In the past I’ve looked into
- embedding haskell in haskell - works slowly with ghci, reckless and breaks in new ways with every single ghc update with the ghc api
- embedding husk-scheme in haskell - ok-ish but it lacks all the modern conveniences and abstractions
- embedding TCL in things - that works, but nobody wants to write TCL, because they are fools
- the way the guys at swarm-game made their own embedded mini-ml - this is very cool but I’m nowhere as smart as they are and forking their project to make my own game would also be very hard
- making my own Z-machine-style vm - it would have all the limitations of inform/interactive fiction in general. I am not good enough to make a much better one
- embedding my own Spineless-Tagless Graph-reducing-machine with a multithreaded concurrent runtime and STM - only SPJ knows how to do that. Also this is just making a game in haskell.

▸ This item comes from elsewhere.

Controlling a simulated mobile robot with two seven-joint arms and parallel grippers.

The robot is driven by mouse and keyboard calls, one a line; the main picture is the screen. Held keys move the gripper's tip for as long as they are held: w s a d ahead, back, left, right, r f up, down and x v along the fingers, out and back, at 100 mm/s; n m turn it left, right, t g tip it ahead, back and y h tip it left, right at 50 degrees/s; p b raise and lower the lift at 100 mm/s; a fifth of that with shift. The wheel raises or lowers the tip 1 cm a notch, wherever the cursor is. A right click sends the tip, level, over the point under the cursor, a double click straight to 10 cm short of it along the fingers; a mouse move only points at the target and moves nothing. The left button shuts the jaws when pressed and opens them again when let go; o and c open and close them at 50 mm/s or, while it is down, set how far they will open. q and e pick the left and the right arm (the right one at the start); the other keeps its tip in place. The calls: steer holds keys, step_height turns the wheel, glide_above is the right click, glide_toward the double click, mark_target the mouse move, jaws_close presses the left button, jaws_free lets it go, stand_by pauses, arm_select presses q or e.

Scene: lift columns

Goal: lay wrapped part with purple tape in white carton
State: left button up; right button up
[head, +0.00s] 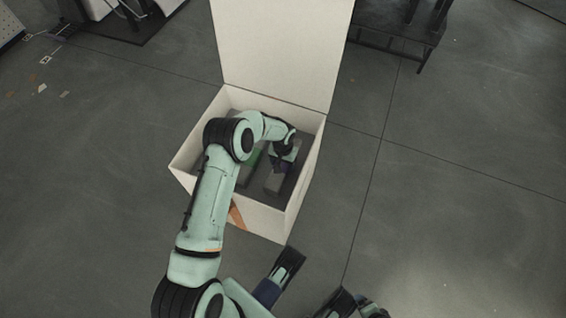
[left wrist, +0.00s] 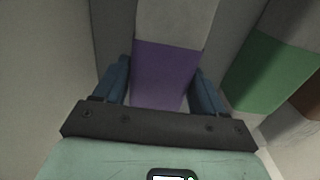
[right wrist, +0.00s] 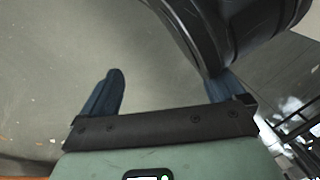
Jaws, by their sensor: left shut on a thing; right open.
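The white carton (head: 262,219) stands open on the floor, its tall lid raised at the back. My left gripper (head: 284,160) reaches down inside it. In the left wrist view my left gripper (left wrist: 164,85) is shut on the grey wrapped part (left wrist: 178,20) across its purple tape (left wrist: 168,72). The wrapped part (head: 275,181) shows below the gripper in the head view, within the carton walls. I cannot tell whether it touches the bottom. My right gripper (right wrist: 165,85) is open and empty in the right wrist view.
A wrapped part with green tape (left wrist: 268,74) lies in the carton, to the right in the left wrist view. Brown tape (left wrist: 308,101) shows beside it. A dark stand (head: 395,35) is at the back right. The floor right of the carton is clear.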

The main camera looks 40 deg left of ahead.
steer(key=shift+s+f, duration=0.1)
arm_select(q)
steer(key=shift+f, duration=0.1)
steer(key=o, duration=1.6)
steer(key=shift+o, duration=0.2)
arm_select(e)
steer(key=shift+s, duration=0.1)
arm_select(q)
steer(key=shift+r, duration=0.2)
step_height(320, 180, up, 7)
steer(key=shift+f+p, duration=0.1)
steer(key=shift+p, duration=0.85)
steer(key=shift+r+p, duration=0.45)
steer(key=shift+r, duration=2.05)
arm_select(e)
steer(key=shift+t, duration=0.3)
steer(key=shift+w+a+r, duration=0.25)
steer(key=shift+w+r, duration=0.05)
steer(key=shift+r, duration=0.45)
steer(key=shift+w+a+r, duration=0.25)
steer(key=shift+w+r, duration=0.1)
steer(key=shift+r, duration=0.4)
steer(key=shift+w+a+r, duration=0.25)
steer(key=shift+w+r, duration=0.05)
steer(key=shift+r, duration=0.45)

- embedding one of those strict ML machines - I might actually be capable of doing one of the earlier simpler ones but I don’t know if it would be useful. (this is also basically what swarm-game guys are doing but a slightly different abstract machine)
- I think this + the other comments in this README is the entire list of things I’ve wasted time on this year. Other than the 777 hours of Elden Ring, of which I am only partially proud.
- probably more, I gave lots of github stars to things I thought I could use
- I’m using `Tiled` for editing tiles but please DO NOT USE THAT PIECE OF SHIT SOFTWARE. It feels like a troll. It has to be intentionally this bad.
- Liberate the Therac UI control program (keyboard_handler) from Unreal.
- Set up a scene for the therac minigame using the meshes I had set up in UE
- Integrate this into a larger game template/framework where it’s easy to add data/scripts for dialogues, narration, scenes.